▶ _TASK DATA_
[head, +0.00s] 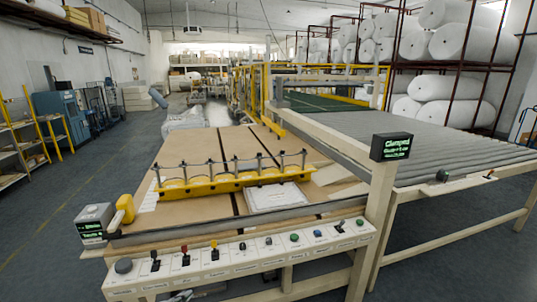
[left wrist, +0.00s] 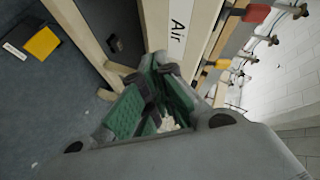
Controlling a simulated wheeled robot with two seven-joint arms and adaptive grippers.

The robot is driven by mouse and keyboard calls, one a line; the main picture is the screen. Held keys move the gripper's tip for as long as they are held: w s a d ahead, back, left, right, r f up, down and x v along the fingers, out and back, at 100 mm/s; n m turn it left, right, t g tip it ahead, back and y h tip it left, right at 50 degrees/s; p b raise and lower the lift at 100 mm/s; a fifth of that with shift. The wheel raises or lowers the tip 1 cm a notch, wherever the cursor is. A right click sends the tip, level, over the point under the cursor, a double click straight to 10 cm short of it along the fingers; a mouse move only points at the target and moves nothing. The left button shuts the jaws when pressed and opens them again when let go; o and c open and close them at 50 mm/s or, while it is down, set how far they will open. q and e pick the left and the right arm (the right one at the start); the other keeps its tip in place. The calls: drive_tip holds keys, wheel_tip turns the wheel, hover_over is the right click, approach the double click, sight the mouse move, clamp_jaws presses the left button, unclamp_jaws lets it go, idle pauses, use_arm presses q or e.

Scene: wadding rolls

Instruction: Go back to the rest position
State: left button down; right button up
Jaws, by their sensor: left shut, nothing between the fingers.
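My left gripper (head: 180,296) shows only as a small grey tip at the bottom edge of the head view, below the control panel (head: 245,258). In the left wrist view the left gripper (left wrist: 160,66) has its dark fingertips together and its green inner pads showing, with nothing held. It is close to a cream panel labelled "Air" (left wrist: 180,25). I cannot tell whether it touches the panel. My right gripper is in neither view.
The panel has a row of levers and buttons along the front of a wooden table (head: 190,215). A yellow clamp bar (head: 235,183) lies across the table. A screen (head: 391,146) reads "Clamped". A roller conveyor (head: 430,150) stands to the right. Floor (head: 60,225) is free at left.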

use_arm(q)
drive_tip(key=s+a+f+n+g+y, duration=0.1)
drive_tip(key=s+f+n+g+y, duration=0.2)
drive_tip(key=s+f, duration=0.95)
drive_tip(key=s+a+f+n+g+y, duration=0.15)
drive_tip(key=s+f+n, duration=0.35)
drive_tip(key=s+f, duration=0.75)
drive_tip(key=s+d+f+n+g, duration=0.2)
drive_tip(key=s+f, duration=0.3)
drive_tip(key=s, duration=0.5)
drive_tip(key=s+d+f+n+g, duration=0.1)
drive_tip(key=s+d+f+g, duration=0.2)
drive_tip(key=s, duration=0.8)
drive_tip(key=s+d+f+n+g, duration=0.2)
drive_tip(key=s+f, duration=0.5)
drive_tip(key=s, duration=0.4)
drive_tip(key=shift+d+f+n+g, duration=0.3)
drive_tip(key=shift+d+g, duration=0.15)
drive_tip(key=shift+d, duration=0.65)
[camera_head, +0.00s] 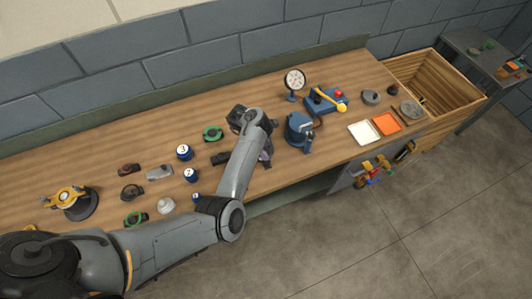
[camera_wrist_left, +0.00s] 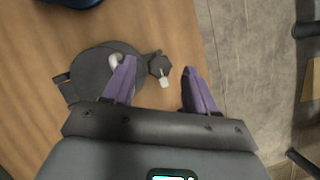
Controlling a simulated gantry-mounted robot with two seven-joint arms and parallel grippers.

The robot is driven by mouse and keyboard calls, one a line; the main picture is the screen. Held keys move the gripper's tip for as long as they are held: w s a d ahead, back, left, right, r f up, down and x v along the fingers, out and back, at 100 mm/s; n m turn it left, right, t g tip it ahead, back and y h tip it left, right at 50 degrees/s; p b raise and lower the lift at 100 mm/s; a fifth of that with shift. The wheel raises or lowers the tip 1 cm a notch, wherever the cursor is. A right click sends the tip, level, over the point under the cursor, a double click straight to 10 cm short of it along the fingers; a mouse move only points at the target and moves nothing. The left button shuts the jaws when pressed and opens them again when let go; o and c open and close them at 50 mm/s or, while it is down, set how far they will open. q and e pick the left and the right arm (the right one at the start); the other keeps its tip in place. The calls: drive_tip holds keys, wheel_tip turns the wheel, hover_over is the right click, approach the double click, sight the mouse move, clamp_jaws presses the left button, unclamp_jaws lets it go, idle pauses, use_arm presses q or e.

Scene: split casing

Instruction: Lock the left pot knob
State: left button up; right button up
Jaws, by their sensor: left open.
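In the left wrist view, a dark round casing part (camera_wrist_left: 90,78) lies on the wooden bench, partly behind my left finger. A pale curved piece (camera_wrist_left: 115,62) is on it. A small dark knob-like piece (camera_wrist_left: 157,64) with a white tab (camera_wrist_left: 164,81) is at its right edge. I cannot tell whether this is the left pot knob. My left gripper (camera_wrist_left: 160,78) is open, its purple fingers on either side of the dark knob-like piece, with nothing visibly gripped. In the head view my left gripper (camera_head: 265,156) is over the bench's front part, mostly behind my arm. My right gripper is out of view.
A blue machine (camera_head: 300,128) stands just right of my left gripper. A dial gauge (camera_head: 294,79) is behind it. A white tray (camera_head: 364,132) and an orange tray (camera_head: 386,124) lie further right.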

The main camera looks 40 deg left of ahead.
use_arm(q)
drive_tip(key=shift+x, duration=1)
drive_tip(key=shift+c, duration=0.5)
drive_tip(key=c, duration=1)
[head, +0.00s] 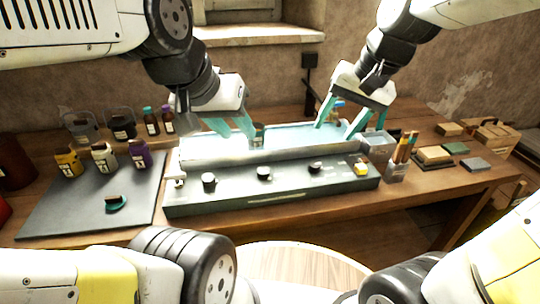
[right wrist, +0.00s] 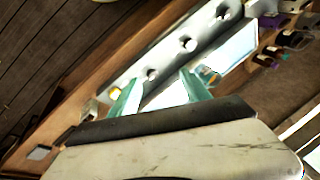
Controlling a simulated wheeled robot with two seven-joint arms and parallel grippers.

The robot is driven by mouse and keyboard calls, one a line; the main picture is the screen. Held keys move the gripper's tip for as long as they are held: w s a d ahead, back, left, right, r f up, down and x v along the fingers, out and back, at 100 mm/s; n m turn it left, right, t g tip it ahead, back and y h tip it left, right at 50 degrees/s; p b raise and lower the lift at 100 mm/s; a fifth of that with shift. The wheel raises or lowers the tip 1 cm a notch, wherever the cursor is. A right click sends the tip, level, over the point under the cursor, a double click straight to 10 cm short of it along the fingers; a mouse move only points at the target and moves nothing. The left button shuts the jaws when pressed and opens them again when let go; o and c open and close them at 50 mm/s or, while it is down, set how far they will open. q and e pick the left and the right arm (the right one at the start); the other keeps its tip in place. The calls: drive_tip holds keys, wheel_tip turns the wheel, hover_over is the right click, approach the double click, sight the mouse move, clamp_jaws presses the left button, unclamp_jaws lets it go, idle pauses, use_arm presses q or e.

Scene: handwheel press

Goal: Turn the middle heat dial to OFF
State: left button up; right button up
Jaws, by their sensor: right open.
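The press's grey front panel (head: 285,191) carries three dark dials in a row. The middle heat dial (head: 264,173) sits between the left dial (head: 208,181) and the right dial (head: 316,167); its marks are too small to read. It also shows in the right wrist view (right wrist: 187,44), beyond my fingertips. My right gripper (head: 334,131) is open and empty above the plate's right end, behind and right of the dials. Neither gripper touches a dial.
Several bottles and a dark mat (head: 75,217) lie to the left. Small blocks (head: 434,155) are on the right. Space above the panel is clear.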

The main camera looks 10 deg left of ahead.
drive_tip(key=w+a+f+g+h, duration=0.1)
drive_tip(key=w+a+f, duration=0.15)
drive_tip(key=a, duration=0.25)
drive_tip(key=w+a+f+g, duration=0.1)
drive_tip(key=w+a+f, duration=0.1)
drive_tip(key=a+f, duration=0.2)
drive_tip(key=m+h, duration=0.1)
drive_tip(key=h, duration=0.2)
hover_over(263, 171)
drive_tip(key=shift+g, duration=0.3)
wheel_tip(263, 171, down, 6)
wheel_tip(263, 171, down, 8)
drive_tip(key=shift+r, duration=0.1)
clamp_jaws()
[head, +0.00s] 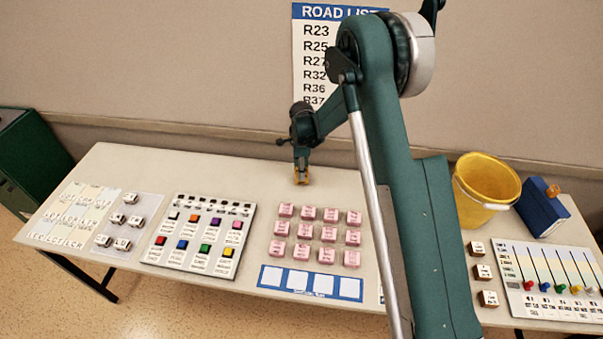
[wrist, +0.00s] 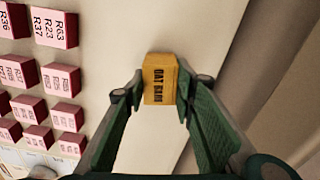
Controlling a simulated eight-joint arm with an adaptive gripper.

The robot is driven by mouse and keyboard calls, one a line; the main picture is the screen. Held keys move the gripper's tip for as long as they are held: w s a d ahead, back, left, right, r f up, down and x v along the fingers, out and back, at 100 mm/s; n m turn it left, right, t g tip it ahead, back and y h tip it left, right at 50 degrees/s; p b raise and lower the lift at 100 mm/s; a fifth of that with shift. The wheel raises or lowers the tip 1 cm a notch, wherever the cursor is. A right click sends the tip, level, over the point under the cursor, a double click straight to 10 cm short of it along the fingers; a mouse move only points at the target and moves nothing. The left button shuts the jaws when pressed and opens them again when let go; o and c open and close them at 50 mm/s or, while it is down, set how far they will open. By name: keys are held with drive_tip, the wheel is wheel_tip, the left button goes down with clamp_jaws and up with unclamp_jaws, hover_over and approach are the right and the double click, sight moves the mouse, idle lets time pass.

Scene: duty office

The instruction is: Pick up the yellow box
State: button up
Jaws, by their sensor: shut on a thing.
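The yellow box (wrist: 160,80) is a small orange-yellow block with dark lettering on its face. In the wrist view it sits between the two fingertips of my gripper (wrist: 158,92), which is shut on it. In the head view the yellow box (head: 302,178) shows just under my gripper (head: 300,168), toward the back middle of the table. My gripper hides part of it there. I cannot tell whether the box touches the table or is just above it.
Rows of pink blocks (head: 328,232) stand in front of the box. A board with coloured squares (head: 200,238) lies to the left. A yellow bucket (head: 483,195) and a blue box (head: 541,208) stand at the right. The wall (head: 200,70) rises behind the table (head: 160,165).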

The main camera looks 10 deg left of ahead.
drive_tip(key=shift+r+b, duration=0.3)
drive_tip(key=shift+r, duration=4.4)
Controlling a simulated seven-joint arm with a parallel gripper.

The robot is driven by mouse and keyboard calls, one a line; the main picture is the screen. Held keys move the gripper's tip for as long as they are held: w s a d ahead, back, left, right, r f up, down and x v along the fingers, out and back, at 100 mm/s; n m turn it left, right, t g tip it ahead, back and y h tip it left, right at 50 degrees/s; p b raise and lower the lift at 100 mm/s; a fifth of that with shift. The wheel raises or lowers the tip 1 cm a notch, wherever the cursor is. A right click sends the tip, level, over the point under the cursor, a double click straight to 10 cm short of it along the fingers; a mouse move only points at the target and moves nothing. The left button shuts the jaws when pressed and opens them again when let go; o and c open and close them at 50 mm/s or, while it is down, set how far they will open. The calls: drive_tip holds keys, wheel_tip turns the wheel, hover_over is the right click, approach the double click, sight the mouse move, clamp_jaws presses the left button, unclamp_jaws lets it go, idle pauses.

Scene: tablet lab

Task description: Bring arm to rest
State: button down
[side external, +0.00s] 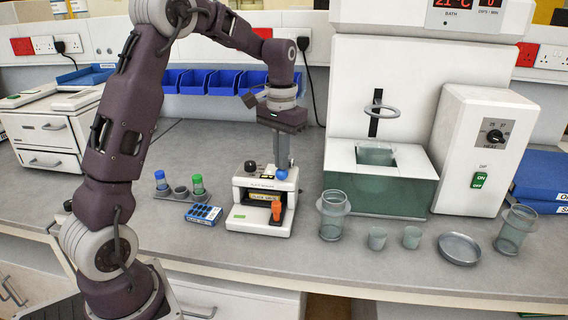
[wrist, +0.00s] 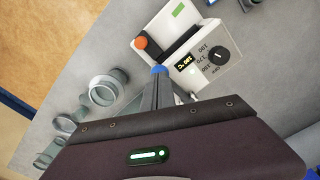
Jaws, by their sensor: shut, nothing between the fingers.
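My gripper (side external: 282,166) points down over the back right of a small white bench device (side external: 262,198) in the side view. Its fingers are shut with nothing between them. A blue ball-shaped knob (side external: 281,173) sits right at the fingertips; I cannot tell whether they touch it. In the wrist view my fingertips (wrist: 159,76) meet the outline of the blue knob (wrist: 159,69). The device (wrist: 200,50) lies beyond, with an orange knob, a lit display and a black dial. My arm is bent, reaching in from the left.
A rack with blue- and green-capped vials (side external: 197,184) and a blue block (side external: 203,213) stand left of the device. A glass jar (side external: 332,216), small cups (side external: 377,238), a dish (side external: 459,249) and a beaker (side external: 515,230) stand right. The bath unit (side external: 376,190) is behind.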

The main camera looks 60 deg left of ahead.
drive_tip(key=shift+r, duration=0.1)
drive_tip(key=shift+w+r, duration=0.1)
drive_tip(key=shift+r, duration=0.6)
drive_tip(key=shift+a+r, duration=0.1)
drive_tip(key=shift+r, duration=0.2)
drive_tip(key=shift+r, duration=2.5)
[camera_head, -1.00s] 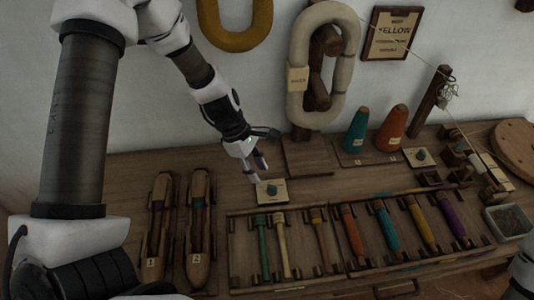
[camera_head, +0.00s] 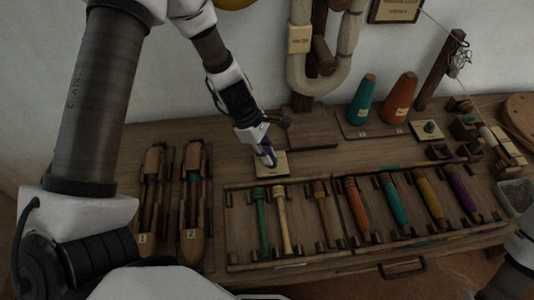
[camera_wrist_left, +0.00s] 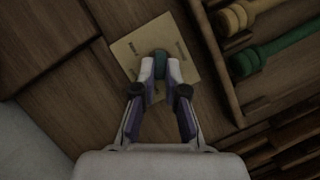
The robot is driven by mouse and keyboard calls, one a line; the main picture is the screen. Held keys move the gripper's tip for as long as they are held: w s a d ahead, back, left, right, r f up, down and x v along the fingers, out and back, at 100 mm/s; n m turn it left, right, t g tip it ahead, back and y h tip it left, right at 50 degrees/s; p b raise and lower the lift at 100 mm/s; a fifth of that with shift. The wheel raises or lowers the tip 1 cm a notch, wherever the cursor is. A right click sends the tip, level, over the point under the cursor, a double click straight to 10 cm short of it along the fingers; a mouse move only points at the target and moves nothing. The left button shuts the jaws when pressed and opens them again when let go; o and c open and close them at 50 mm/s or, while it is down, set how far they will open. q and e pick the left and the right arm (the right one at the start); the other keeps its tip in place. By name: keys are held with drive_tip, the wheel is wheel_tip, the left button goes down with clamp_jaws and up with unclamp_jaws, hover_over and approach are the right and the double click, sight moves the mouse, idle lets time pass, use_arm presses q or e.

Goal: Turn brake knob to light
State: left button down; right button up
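The knob (camera_wrist_left: 160,60) is small, round and teal, and stands on a square cream plate (camera_wrist_left: 185,45) with small dark markings. In the head view the plate (camera_head: 272,168) lies on the bench behind the left end of the bobbin tray, and my gripper hides the knob. My left gripper (camera_head: 268,157) points down at the plate. In the left wrist view its two fingertips (camera_wrist_left: 161,72) are close together, one on each side of the knob, and look shut on it. The markings are too small to read. My right gripper is out of view.
A tray (camera_head: 240,258) of coloured bobbins lies in front, with two wooden shuttles (camera_head: 193,205) to its left. Teal (camera_head: 362,100) and orange (camera_head: 399,99) cones stand behind. A post (camera_head: 440,70) holds a thread.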

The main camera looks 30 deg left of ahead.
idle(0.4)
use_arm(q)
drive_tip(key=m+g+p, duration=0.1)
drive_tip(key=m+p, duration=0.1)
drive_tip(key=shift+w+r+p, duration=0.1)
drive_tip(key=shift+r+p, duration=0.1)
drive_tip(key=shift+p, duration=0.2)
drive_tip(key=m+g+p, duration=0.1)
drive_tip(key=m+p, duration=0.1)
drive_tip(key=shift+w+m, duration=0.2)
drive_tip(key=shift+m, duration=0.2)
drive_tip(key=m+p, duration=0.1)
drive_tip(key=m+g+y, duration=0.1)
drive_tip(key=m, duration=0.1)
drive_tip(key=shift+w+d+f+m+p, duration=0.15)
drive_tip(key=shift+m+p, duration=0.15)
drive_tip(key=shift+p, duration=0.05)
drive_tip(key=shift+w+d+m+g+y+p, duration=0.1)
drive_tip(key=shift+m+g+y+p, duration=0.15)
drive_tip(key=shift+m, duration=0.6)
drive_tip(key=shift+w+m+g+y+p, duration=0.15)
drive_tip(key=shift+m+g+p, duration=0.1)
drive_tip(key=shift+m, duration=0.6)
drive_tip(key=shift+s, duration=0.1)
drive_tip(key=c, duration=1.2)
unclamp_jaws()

▶ _REQUIREMENTS_
Using the listing, copy every line where the word "rest" shows up.

▶ _EXERCISE RESULT_
Instruction: Go back to the rest position
Task description: Bring arm to rest

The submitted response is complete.